どうして食べるのか気になったので聞いてみると、「薄く切ってホットプレートで焼くだけです。」と保育士。至ってシンプルです。どうなるのかと思いながらも、自分の仕事に戻りました。しばらくするととても甘く香ばしい香りが漂ってきます。書類どころではなくなって、思わずカボチャを見に行ってしまいました。とても良い香りだったので、バターで焼いているのかと思ったのですが全くの素焼きだそうです。ちょうど焼けたのがあったので一口食べてみました。香りがとても良く、それだけでおいしく感じます。薄く切ってあったにもかかわらず、ホクホク感もあります。なんといってもとても甘くて味が濃くおいしいのです。思わず「おいしい!」と叫んでしまいました。ただ切って焼いただけでこんなにおいしいなんて感激です。子どもたちもとても喜んで食べていました。

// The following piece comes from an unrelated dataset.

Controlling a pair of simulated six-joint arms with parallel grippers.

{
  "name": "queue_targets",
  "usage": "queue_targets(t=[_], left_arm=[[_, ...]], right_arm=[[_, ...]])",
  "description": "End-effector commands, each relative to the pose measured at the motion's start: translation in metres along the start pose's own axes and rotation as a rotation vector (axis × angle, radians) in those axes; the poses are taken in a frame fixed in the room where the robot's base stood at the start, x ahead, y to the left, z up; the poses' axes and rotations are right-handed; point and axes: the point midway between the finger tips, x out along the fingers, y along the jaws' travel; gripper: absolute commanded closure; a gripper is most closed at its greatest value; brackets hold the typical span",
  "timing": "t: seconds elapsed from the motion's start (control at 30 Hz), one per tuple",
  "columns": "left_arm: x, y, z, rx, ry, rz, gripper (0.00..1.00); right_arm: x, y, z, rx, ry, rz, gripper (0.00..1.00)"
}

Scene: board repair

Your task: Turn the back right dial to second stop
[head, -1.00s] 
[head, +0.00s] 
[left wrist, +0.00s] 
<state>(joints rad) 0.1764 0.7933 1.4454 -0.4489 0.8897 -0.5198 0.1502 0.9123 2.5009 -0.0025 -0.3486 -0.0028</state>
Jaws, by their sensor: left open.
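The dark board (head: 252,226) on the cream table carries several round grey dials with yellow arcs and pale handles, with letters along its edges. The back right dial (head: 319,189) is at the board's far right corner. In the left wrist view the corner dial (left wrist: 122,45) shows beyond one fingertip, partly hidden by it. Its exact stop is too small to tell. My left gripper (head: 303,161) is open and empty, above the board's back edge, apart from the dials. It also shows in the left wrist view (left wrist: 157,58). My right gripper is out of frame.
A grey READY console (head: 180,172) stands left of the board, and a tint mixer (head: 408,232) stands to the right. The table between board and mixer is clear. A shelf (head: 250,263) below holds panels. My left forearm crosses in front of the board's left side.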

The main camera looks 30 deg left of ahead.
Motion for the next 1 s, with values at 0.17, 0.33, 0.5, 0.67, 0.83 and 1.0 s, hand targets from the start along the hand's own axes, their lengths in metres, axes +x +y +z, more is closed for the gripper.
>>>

畑に植えたカボチャが、大きくなって実をつける。それを収穫していただく。畑や作物の知識はほとんど無いに等しい私たちが、あまり世話もせずにおいて、畑をジャングルにしたカボチャ。収穫してからも長い間放っておいたのに、こんなにおいしくいただけるなんて、なんて幸せなんでしょう。偶然いろいろな条件が重なったからだとは思いますが、もしかしたら案外自然に生えたかぼちゃが、なりたいように大きくなって実をつけたのが良いのかもしれません。「自然に育つカを信じてあまり手を出しすぎない方が良い。」カボチャがそう教えてくれたように感じました。